[Source data]
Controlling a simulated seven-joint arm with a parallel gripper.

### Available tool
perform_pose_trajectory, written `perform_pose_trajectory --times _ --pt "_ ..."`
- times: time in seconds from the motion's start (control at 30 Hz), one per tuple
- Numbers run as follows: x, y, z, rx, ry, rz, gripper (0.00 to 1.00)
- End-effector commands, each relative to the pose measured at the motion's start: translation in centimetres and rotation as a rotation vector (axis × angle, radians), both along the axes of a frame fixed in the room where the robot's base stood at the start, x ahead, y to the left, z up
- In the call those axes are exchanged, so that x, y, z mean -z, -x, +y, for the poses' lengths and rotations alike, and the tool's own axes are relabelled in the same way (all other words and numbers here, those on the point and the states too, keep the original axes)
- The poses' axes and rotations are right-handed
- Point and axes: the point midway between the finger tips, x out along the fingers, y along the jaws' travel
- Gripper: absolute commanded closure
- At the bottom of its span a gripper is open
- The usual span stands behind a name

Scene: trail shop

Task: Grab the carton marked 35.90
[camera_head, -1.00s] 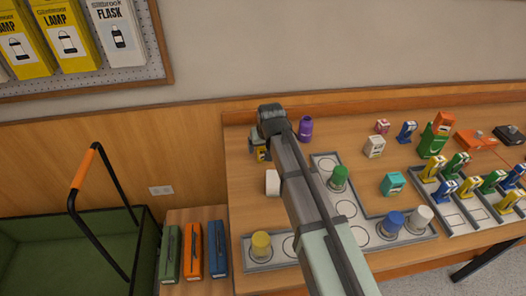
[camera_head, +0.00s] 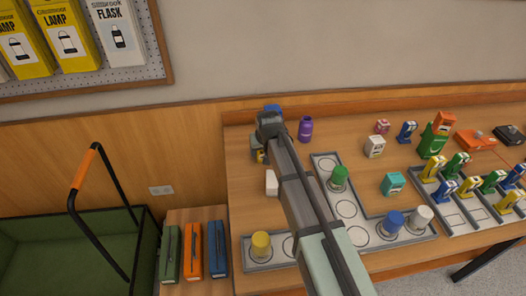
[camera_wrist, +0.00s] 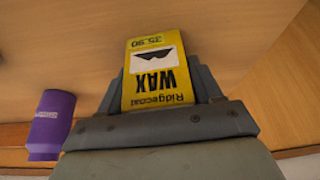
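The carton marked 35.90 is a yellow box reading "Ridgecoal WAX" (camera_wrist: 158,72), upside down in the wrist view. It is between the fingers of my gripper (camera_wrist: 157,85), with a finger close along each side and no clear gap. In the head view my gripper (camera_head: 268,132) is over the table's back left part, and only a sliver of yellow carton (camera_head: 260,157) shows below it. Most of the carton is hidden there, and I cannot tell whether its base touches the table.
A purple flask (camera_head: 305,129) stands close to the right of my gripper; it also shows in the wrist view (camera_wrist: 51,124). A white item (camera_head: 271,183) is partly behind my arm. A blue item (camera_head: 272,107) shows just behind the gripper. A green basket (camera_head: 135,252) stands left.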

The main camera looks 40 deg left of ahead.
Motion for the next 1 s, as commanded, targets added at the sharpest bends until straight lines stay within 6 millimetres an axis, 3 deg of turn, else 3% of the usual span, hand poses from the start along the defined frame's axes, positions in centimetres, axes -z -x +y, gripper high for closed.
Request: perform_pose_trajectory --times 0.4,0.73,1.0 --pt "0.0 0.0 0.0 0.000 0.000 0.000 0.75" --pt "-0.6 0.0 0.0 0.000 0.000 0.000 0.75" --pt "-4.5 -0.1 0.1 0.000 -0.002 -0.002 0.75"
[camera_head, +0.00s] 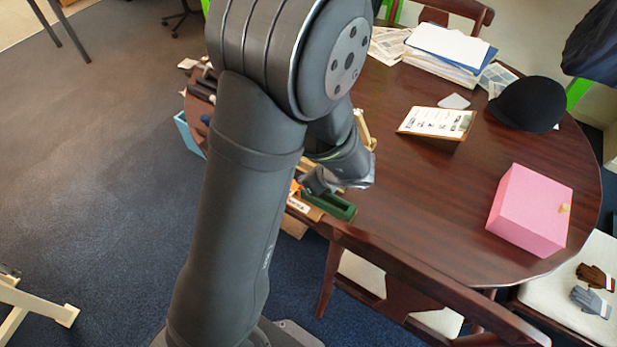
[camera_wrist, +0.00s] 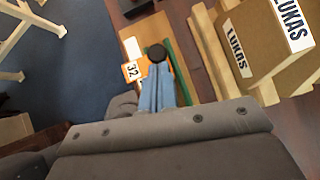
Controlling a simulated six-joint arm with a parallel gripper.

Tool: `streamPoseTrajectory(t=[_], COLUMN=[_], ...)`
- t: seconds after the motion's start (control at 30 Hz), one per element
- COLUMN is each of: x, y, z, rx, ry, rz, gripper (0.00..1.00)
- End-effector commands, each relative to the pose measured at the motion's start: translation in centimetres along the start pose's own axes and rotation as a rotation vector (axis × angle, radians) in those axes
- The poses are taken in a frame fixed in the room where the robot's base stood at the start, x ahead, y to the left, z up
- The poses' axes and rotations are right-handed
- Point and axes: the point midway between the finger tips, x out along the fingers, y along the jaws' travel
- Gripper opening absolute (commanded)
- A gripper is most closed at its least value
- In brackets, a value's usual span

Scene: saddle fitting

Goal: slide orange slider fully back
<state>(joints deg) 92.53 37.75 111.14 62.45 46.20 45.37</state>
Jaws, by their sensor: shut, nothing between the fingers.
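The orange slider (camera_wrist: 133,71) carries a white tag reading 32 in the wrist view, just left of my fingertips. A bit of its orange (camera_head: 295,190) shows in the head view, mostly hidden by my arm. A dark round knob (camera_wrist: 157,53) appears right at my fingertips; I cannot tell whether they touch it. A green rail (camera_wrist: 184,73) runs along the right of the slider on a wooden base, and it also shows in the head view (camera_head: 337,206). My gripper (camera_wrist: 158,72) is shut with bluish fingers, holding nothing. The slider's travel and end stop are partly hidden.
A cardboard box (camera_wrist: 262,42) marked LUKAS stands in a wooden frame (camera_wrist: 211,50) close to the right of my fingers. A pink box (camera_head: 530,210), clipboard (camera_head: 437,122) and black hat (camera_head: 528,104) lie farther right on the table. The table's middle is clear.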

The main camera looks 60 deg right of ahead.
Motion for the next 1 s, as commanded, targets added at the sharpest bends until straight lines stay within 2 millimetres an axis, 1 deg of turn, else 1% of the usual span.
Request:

■ EXERCISE
Pull out all lines from the listing that contain the string "relative".

■ OUTPUT FOR THIS TASK
- End-effector commands, each relative to the pose measured at the motion's start: translation in centimetres and rotation as a rotation vector (axis × angle, radians), both along the axes of a frame fixed in the room where the robot's base stood at the start, x ahead, y to the left, z up
- End-effector commands, each relative to the pose measured at the motion's start: translation in centimetres along the start pose's own axes and rotation as a rotation vector (axis × angle, radians) in those axes

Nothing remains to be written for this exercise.